When NBC’s Peter Alexander tried to defend CNN’s Jim Acosta after he and Trump went toe-to-toe over whether or not the caravan of undocumented immigrants on the way to the border was an “invasion,” Trumpet opined that he wasn’t crazy about Alexander either, which drew nervous laughter. Trumpet is Nixon light.
No sooner was Sessions gone – and not without a certain bitterness as he made clear he was made to walk the plank – and an attack dog, Matt Whitaker, put in his place, then El Trumpo turned his venomous wrath on others. Those devastating wildfires in Democratic stronghold California? Mismanagement, Trump said. French President Emmanuel Macron’s gracious invitation to take part in the centennial Armistice Day events in Paris this past weekend? Manny’s call for a European Army to defend the continent from others, including America, was “very insulting,” Trump pouted. We can only imagine what he thought of Manny’s stirring defense of globalism, an inevitable rebuke to Trump himself.
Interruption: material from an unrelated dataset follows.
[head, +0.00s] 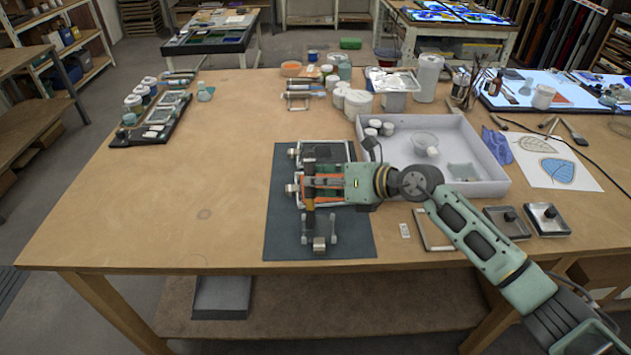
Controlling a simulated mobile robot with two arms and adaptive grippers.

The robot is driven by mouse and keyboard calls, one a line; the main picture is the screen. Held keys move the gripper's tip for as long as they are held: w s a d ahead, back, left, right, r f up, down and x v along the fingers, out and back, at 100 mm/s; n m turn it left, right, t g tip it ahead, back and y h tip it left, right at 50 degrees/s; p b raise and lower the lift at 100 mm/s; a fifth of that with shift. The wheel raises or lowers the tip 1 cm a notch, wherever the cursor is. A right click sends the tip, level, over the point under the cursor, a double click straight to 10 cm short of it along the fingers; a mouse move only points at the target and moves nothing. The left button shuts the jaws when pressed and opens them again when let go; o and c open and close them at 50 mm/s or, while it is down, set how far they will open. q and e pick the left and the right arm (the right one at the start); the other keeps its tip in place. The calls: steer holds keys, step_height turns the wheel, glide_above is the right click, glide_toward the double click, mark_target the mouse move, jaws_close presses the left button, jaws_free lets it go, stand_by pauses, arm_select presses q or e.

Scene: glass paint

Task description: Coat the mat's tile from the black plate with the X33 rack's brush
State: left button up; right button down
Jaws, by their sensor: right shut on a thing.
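My right gripper (309,189) is over the dark mat (280,235), its arm coming in from the right. It is shut on a brown, upright-looking thing (310,215), probably the brush, though the fingers hide much of it. Metal holders lie on the mat around the gripper, one with a small block (319,243) at the near end. Rack labels are too small to read. I cannot make out the tile clearly; the gripper covers the mat's middle. My left gripper is not in view.
A white tray (490,187) with jars and a bowl stands behind my right arm. A thin-edged frame (435,244) lies beside the arm. A black rack (170,124) is at the far left. The table's left front (150,220) is clear.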

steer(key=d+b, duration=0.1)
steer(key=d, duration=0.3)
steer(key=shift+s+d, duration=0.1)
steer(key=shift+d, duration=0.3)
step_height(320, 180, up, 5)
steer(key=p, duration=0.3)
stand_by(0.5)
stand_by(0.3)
But he stepped in deep doo-doo “where poppies grow between the crosses, row on row.” (Apologies, John McCrae.) Trump cancelled a trip to an American military cemetery outside Paris, because it was – get this – raining. Posters immediately assumed it was a hair thing.
Speaking of hair, inquiring minds want to know when those cotton candy-haired cotillion queens are going to give up on Trumpet. Bubble-haired, bubble-brained and bobble-headed, they go on and on about how he tells it like it is, how the libs can’t take it, how he’s protecting Israel – which last time I looked wasn’t part of the U.S. and thus “America First” -- and the border. But he’s a guy who wouldn’t risk getting wet to honor men who 100 years ago fought in the muck amid mustard gas to protect the freedoms he so cavalierly manipulates.
Now 100 elected women are about to be sent into the political trenches in Washington D.C. Buskirk, again, cited a poll last Tuesday that said single women tend to vote Democratic and married women Republican, suggesting that Repubs were more family-minded. (Sure. Go with that.) Or maybe conservative women prefer to let men do the thinking for them. Maybe it’s part of being “protected,” you know the way the guys who shot up the Kroger’s grocery store and the Tree of Life synagogue and sent the pipe bombs to the Democratic leadership “protected” society.
When will these dames grow up? Men are mostly responsible for creating a brilliant civilization they seem hell-bent on destroying. I call that a wash. To these women, I say: You can’t expect a man to protect you. You have to protect yourself.
And to the new women of Congress, I add: Pack some hairspray along with your position papers, ladies.
I hear it comes in handy on rainy days.